1) The food at Backstreets is fine. It is pretty much like any other flatscreens and pool tables college bar establishment you've been to. Now and again, they get a little bit ambitious w/ their lunch special.
2) Can a restaurant be cyber-bullied? If so, this one sure is.
3) Related: Many of the Yelpers seem to feel that the worst thing they can say about Backstreets is that it caters to gays.* There are probably some folks in town who would welcome a local alternative to The Woodshed, but if they do have a glory hole, they've added it since the last time I ate there.
4) This is a terrible law. I mean, for the obvious reasons that nobody has ever been in a bar in SC and thought, "geez, some guns would make this a better environment." But also, it puts bar and restaurant owners in a terrible position.
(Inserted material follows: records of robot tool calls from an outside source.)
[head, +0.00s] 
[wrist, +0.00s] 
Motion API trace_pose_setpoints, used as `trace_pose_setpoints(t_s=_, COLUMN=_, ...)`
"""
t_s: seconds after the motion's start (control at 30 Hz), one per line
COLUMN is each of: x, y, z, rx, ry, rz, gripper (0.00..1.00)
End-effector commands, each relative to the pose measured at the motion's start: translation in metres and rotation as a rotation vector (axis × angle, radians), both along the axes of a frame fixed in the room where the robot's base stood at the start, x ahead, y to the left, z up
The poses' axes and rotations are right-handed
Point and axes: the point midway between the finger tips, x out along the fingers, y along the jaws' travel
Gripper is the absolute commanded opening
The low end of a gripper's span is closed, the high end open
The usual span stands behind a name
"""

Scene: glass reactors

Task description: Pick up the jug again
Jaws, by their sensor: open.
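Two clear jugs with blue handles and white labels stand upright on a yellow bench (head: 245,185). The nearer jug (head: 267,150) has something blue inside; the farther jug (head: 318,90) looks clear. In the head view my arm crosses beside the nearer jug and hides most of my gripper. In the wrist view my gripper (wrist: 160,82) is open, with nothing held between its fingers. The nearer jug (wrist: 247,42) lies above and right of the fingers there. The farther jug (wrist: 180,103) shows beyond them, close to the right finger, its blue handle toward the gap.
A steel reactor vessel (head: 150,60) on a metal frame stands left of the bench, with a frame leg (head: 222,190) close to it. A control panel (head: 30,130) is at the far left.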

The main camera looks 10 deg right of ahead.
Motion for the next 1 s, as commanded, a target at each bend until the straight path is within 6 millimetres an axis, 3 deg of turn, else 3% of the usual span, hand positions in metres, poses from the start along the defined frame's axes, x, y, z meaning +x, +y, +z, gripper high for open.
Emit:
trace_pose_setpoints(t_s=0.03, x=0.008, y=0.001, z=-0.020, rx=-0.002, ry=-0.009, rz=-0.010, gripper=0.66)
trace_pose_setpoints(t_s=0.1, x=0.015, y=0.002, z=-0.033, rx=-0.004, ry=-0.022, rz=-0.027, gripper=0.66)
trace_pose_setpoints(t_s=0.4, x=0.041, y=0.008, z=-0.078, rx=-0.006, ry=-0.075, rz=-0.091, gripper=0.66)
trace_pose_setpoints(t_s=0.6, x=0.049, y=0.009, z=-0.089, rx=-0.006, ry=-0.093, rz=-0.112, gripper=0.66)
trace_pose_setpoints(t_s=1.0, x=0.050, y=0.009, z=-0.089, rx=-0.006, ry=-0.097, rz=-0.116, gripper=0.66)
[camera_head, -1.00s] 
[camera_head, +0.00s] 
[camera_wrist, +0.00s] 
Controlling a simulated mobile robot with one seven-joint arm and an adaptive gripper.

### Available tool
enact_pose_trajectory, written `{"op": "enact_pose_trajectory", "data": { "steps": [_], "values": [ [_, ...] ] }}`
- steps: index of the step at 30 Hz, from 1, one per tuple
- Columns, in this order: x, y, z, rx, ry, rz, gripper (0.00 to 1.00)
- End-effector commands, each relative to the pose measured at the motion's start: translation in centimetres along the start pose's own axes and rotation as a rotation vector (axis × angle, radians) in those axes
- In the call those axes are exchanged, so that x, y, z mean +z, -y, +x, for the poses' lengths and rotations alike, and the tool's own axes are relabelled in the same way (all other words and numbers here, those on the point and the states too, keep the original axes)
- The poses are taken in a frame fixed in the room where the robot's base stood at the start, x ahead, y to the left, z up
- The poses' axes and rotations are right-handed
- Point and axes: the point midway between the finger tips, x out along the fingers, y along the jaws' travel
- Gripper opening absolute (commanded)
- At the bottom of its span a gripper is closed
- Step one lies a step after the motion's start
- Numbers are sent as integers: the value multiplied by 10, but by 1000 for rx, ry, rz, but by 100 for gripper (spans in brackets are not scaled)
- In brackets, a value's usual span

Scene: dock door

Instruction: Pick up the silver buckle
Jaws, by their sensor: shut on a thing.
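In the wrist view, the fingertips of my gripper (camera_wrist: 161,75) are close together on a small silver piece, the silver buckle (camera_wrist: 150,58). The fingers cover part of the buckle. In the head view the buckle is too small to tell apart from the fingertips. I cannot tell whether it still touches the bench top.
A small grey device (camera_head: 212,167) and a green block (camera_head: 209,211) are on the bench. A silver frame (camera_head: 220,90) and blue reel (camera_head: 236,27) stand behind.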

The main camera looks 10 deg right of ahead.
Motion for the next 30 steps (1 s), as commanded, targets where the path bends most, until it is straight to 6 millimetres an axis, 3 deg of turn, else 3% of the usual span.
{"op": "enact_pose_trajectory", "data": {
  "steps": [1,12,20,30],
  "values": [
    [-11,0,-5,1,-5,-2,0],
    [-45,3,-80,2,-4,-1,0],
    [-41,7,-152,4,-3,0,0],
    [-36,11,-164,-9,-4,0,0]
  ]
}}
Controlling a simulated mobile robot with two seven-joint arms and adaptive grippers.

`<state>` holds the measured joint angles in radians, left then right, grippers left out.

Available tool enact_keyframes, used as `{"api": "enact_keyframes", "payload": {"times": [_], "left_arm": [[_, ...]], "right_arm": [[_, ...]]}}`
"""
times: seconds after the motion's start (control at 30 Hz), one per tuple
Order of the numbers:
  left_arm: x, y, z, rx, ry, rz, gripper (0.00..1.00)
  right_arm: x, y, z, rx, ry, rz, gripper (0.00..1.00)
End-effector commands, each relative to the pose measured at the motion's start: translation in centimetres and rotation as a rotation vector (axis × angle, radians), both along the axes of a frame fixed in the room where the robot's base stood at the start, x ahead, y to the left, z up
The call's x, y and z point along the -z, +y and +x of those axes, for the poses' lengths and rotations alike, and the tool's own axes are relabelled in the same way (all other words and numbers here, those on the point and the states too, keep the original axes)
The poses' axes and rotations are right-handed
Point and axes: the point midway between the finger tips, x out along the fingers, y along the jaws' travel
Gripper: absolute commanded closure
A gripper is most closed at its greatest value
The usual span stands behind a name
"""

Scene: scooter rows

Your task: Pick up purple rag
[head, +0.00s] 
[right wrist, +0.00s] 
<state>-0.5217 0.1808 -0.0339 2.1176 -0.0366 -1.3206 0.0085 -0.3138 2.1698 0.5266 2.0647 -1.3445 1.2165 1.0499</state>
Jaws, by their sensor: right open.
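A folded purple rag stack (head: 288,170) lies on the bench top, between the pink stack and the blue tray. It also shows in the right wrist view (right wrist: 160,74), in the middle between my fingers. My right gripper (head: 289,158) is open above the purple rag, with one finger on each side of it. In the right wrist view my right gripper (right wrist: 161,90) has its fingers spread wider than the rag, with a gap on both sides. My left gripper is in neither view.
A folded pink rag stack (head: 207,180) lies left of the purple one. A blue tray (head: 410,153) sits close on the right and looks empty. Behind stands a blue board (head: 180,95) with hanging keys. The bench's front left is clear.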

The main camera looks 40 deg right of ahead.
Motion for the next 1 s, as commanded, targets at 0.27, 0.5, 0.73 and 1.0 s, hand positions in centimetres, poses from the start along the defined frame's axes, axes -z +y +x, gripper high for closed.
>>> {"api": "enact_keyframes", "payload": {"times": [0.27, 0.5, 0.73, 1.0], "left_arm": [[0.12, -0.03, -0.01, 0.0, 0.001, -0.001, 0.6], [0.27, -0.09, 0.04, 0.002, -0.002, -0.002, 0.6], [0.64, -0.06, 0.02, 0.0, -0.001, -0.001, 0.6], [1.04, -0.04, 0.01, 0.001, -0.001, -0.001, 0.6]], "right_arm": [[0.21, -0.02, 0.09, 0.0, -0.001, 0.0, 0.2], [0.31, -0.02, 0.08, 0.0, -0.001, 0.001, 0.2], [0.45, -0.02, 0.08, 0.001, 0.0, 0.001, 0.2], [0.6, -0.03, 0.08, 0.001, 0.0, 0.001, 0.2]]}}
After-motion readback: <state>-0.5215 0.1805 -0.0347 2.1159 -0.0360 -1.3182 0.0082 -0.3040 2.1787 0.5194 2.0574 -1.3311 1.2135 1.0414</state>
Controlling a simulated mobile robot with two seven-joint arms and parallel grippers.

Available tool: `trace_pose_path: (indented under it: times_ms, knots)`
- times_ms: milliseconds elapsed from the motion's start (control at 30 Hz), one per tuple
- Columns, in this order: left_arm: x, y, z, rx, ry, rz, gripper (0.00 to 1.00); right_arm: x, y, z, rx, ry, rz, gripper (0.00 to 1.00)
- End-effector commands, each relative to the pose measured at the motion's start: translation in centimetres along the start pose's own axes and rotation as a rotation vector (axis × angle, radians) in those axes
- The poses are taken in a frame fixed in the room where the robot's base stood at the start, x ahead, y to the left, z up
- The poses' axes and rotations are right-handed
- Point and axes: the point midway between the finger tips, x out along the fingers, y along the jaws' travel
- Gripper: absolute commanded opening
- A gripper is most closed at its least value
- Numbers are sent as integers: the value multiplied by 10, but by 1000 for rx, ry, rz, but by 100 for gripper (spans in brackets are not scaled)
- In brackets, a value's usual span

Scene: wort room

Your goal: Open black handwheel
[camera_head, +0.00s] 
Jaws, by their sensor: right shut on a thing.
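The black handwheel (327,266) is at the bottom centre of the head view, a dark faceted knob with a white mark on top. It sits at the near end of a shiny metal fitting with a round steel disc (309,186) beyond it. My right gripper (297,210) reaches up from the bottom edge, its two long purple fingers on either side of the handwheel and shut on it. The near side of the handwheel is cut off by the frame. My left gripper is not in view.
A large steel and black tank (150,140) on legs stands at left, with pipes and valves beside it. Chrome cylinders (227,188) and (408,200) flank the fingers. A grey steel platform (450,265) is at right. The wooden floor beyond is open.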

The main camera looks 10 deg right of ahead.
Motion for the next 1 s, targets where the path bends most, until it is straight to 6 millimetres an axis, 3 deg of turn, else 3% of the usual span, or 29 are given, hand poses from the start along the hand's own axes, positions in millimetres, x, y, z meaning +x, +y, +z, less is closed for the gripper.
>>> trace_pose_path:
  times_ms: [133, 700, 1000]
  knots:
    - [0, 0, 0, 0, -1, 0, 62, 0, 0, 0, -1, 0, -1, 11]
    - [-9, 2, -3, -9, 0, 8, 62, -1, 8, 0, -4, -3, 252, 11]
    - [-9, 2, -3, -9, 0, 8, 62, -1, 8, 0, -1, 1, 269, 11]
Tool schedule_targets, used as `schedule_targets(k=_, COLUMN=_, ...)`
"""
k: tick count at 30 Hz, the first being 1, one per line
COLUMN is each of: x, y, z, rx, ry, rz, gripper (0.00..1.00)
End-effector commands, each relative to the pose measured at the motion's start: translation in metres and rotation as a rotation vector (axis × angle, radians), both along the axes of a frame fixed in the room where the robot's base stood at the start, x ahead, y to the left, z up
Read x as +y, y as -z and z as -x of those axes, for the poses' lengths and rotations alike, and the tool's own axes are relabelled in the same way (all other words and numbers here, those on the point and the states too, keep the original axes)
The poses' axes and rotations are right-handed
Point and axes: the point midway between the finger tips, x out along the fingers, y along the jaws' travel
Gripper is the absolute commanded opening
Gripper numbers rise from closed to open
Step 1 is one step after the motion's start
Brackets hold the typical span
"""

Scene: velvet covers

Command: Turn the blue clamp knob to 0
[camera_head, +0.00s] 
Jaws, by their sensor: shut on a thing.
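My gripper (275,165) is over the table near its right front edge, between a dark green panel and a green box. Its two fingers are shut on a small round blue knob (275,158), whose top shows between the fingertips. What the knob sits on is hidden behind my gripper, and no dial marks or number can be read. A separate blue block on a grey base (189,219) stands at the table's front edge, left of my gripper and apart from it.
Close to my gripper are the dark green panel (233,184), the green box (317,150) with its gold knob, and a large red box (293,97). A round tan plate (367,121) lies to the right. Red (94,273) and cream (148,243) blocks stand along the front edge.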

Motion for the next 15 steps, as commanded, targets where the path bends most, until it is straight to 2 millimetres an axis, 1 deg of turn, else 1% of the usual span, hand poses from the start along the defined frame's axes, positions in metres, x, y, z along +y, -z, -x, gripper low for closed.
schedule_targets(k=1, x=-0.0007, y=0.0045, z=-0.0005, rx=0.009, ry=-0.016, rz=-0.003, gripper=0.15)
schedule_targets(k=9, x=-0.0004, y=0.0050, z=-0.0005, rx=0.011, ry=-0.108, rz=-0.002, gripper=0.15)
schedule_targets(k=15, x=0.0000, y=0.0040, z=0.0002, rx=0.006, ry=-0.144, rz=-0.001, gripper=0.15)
This law does not just cover wing spots in college towns, but also serious restaurants, including those in Greenville, (John Mariani's favorite restaurant town), and Charleston (which has reached the point where the local paper gets huffy when no CHS chef gets shortlisted for Best Chef). It's not hard to imagine that some folks -- The Cod included -- would be more comfortable eating in an establishment with unarmed patrons. It would not be hard for patrons to ask if a place allowed weapons when making a reservation, and then book a table at a place with a no guns rule. But if the person calling your restaurant happens to be a gun nut, then you lose their business for banning guns, and invite a Yelp-driven shitstorm. Indeed if I were a talented restaurateur considering a new venture, I might look somewhere besides a state where I have to tussle with a gun shibboleth. Gov. Haley talks a lot about promoting business in the state. It's a shame that she didn't consider that kowtowing to gun nuts would make opening a restaurant in South Carolina an untenable proposition.
*Nick's is probably a better bet for your gay-friendly Clemson college bar experience.